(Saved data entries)
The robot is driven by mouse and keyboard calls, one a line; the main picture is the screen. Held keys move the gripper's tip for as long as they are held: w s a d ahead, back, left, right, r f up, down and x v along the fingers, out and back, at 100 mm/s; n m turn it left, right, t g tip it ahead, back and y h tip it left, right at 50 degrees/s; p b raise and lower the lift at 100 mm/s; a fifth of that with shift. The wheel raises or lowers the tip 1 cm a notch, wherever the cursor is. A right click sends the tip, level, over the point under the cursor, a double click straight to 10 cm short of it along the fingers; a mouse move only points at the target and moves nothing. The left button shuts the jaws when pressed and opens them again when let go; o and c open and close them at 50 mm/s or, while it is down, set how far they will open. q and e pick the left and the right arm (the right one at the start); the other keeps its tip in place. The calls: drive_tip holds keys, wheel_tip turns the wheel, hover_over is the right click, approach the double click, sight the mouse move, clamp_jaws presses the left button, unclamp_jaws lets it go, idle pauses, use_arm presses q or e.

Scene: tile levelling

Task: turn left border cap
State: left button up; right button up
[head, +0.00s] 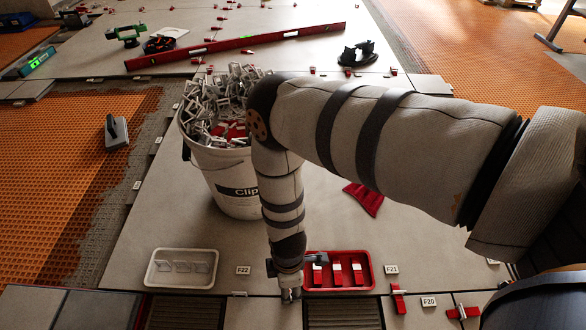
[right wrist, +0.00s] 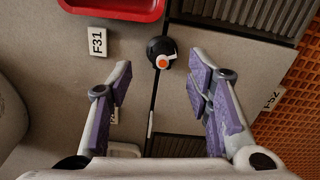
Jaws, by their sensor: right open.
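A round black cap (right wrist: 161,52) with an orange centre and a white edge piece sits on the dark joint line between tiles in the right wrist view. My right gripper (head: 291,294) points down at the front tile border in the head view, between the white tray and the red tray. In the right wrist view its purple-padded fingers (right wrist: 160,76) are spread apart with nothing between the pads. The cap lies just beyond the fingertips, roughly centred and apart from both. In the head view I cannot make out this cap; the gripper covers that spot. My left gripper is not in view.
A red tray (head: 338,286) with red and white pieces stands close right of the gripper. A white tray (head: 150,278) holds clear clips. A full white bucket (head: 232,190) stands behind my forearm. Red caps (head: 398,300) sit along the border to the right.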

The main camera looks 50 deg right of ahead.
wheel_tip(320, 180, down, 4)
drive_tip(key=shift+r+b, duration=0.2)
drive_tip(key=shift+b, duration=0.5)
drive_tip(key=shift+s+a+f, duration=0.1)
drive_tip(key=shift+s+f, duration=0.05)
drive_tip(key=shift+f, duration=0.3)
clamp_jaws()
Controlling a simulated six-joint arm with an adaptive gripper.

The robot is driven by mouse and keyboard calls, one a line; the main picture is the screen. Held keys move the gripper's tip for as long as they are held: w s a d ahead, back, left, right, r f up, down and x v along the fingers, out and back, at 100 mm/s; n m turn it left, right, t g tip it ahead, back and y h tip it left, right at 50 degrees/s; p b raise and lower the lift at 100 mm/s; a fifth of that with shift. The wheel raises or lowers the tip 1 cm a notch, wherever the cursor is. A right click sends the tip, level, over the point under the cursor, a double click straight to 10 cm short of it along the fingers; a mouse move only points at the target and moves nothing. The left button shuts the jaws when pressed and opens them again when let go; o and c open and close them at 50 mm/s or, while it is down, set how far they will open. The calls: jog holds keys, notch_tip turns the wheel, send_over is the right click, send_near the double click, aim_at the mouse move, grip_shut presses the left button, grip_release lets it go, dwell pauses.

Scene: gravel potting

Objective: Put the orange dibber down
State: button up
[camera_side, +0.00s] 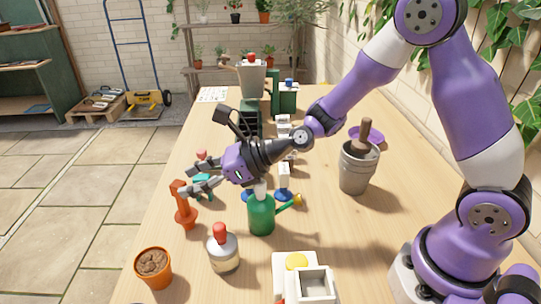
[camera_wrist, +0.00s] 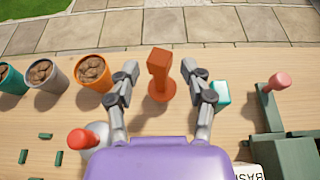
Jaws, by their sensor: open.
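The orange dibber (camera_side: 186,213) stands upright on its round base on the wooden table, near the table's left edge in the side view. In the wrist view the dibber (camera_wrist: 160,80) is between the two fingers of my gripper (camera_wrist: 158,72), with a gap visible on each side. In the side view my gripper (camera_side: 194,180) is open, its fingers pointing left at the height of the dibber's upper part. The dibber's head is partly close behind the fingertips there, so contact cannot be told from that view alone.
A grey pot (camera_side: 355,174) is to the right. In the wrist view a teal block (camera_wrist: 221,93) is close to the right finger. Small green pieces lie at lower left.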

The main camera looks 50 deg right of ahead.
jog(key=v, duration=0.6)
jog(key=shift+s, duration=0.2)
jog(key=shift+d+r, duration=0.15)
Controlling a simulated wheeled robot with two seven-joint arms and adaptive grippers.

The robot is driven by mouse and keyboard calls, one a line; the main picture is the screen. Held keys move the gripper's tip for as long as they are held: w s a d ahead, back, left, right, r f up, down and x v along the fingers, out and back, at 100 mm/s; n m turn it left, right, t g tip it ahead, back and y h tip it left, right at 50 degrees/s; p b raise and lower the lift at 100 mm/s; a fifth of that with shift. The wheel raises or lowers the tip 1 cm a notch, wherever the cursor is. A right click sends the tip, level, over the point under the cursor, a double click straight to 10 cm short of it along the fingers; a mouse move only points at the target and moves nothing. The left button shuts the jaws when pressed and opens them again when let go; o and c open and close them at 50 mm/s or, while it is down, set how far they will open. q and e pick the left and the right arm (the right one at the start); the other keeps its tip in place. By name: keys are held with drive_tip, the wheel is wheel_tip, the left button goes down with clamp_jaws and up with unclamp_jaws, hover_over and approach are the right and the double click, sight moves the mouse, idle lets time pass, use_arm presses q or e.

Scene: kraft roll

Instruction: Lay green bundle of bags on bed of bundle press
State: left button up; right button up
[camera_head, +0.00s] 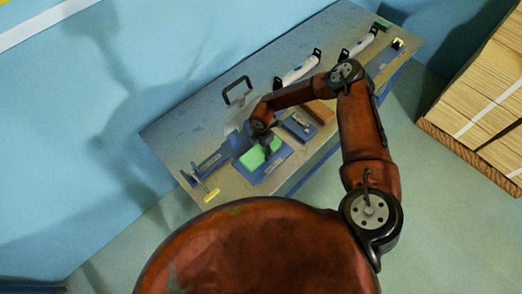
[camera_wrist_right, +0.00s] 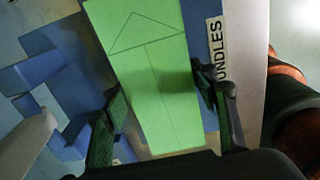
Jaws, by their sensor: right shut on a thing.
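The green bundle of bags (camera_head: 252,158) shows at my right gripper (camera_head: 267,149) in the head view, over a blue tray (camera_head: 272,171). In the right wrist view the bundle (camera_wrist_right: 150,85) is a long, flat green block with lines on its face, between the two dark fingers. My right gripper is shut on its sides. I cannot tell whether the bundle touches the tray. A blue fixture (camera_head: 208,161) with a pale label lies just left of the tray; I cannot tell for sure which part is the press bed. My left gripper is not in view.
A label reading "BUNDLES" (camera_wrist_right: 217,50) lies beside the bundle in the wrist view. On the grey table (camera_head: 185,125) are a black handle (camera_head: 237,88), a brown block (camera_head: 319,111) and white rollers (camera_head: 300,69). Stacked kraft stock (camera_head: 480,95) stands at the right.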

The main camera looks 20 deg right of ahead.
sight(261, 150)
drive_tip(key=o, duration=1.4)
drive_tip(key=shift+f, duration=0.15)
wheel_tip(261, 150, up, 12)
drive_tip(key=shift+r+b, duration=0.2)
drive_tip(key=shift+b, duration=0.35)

• [Given task]:
Reproduce every record word for word. The copy must contain no pictures.

• [Solution to this task]:
The robot is driven by mouse and keyboard calls, one a line; the main picture is the screen. Held keys move the gripper's tip for as long as they are held: w s a d ahead, back, left, right, r f up, down and x v along the fingers, out and back, at 100 mm/s; n m turn it left, right, t g tip it ahead, back and y h tip it left, right at 50 degrees/s; p b raise and lower the lift at 100 mm/s; a fifth of that with shift. The wheel raises or lowers the tip 1 cm a notch, wherever the cursor is. A right click sends the tip, level, over the point under the cursor, a double click straight to 10 cm short of it along the fingers; a mouse move only points at the target and moves nothing. The left button shuts the jaws when pressed and opens them again when let go; o and c open and close them at 50 mm/s or, while it is down, set how far they will open. q and e pick the left and the right arm (the right one at the start); the other keeps its tip in place. The calls: drive_tip holds keys, wheel_tip turns the wheel, hover_over is the right click, approach the double click, sight the mouse move, clamp_jaws presses the left button, unclamp_jaws lets it go, idle pauses, use_arm presses q or e.

Scene: tile levelling

Task: turn left border cap
State: left button up; right button up
[head, +0.00s] 
[right wrist, +0.00s] 
Jaws, by their sensor: right open.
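A round black cap (right wrist: 161,52) with an orange centre and a white edge piece sits on the dark joint line between tiles in the right wrist view. My right gripper (head: 291,294) points down at the front tile border in the head view, between the white tray and the red tray. In the right wrist view its purple-padded fingers (right wrist: 160,76) are spread apart with nothing between the pads. The cap lies just beyond the fingertips, roughly centred and apart from both. In the head view I cannot make out this cap; the gripper covers that spot. My left gripper is not in view.
A red tray (head: 338,286) with red and white pieces stands close right of the gripper. A white tray (head: 150,278) holds clear clips. A full white bucket (head: 232,190) stands behind my forearm. Red caps (head: 398,300) sit along the border to the right.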

The main camera looks 50 deg right of ahead.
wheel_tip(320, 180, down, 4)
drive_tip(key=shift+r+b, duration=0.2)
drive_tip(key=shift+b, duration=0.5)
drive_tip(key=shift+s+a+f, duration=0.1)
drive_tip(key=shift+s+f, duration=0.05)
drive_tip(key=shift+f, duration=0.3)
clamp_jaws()
Controlling a simulated six-joint arm with an adaptive gripper.

The robot is driven by mouse and keyboard calls, one a line; the main picture is the screen. Held keys move the gripper's tip for as long as they are held: w s a d ahead, back, left, right, r f up, down and x v along the fingers, out and back, at 100 mm/s; n m turn it left, right, t g tip it ahead, back and y h tip it left, right at 50 degrees/s; p b raise and lower the lift at 100 mm/s; a fifth of that with shift. The wheel raises or lowers the tip 1 cm a notch, wherever the cursor is. A right click sends the tip, level, over the point under the cursor, a double click straight to 10 cm short of it along the fingers; a mouse move only points at the target and moves nothing. The left button shuts the jaws when pressed and opens them again when let go; o and c open and close them at 50 mm/s or, while it is down, set how far they will open. The calls: jog holds keys, notch_tip turns the wheel, send_over is the right click, send_near the double click, aim_at the mouse move, grip_shut presses the left button, grip_release lets it go, dwell pauses.

Scene: gravel potting

Objective: Put the orange dibber down
State: button up
[camera_side, +0.00s] 
[camera_wrist, +0.00s] 
Jaws, by their sensor: open.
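The orange dibber (camera_side: 186,213) stands upright on its round base on the wooden table, near the table's left edge in the side view. In the wrist view the dibber (camera_wrist: 160,80) is between the two fingers of my gripper (camera_wrist: 158,72), with a gap visible on each side. In the side view my gripper (camera_side: 194,180) is open, its fingers pointing left at the height of the dibber's upper part. The dibber's head is partly close behind the fingertips there, so contact cannot be told from that view alone.
A grey pot (camera_side: 355,174) is to the right. In the wrist view a teal block (camera_wrist: 221,93) is close to the right finger. Small green pieces lie at lower left.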

The main camera looks 50 deg right of ahead.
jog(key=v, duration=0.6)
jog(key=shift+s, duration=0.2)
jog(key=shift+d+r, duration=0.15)
Controlling a simulated wheeled robot with two seven-joint arms and adaptive grippers.

The robot is driven by mouse and keyboard calls, one a line; the main picture is the screen. Held keys move the gripper's tip for as long as they are held: w s a d ahead, back, left, right, r f up, down and x v along the fingers, out and back, at 100 mm/s; n m turn it left, right, t g tip it ahead, back and y h tip it left, right at 50 degrees/s; p b raise and lower the lift at 100 mm/s; a fifth of that with shift. The wheel raises or lowers the tip 1 cm a notch, wherever the cursor is. A right click sends the tip, level, over the point under the cursor, a double click straight to 10 cm short of it along the fingers; a mouse move only points at the target and moves nothing. The left button shuts the jaws when pressed and opens them again when let go; o and c open and close them at 50 mm/s or, while it is down, set how far they will open. q and e pick the left and the right arm (the right one at the start); the other keeps its tip in place. By name: keys are held with drive_tip, the wheel is wheel_tip, the left button goes down with clamp_jaws and up with unclamp_jaws, hover_over and approach are the right and the double click, sight moves the mouse, idle lets time pass, use_arm presses q or e.

Scene: kraft roll

Instruction: Lay green bundle of bags on bed of bundle press
State: left button up; right button up
[camera_head, +0.00s] 
[camera_wrist_right, +0.00s] 
Jaws, by their sensor: right shut on a thing.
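The green bundle of bags (camera_head: 252,158) shows at my right gripper (camera_head: 267,149) in the head view, over a blue tray (camera_head: 272,171). In the right wrist view the bundle (camera_wrist_right: 150,85) is a long, flat green block with lines on its face, between the two dark fingers. My right gripper is shut on its sides. I cannot tell whether the bundle touches the tray. A blue fixture (camera_head: 208,161) with a pale label lies just left of the tray; I cannot tell for sure which part is the press bed. My left gripper is not in view.
A label reading "BUNDLES" (camera_wrist_right: 217,50) lies beside the bundle in the wrist view. On the grey table (camera_head: 185,125) are a black handle (camera_head: 237,88), a brown block (camera_head: 319,111) and white rollers (camera_head: 300,69). Stacked kraft stock (camera_head: 480,95) stands at the right.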

The main camera looks 20 deg right of ahead.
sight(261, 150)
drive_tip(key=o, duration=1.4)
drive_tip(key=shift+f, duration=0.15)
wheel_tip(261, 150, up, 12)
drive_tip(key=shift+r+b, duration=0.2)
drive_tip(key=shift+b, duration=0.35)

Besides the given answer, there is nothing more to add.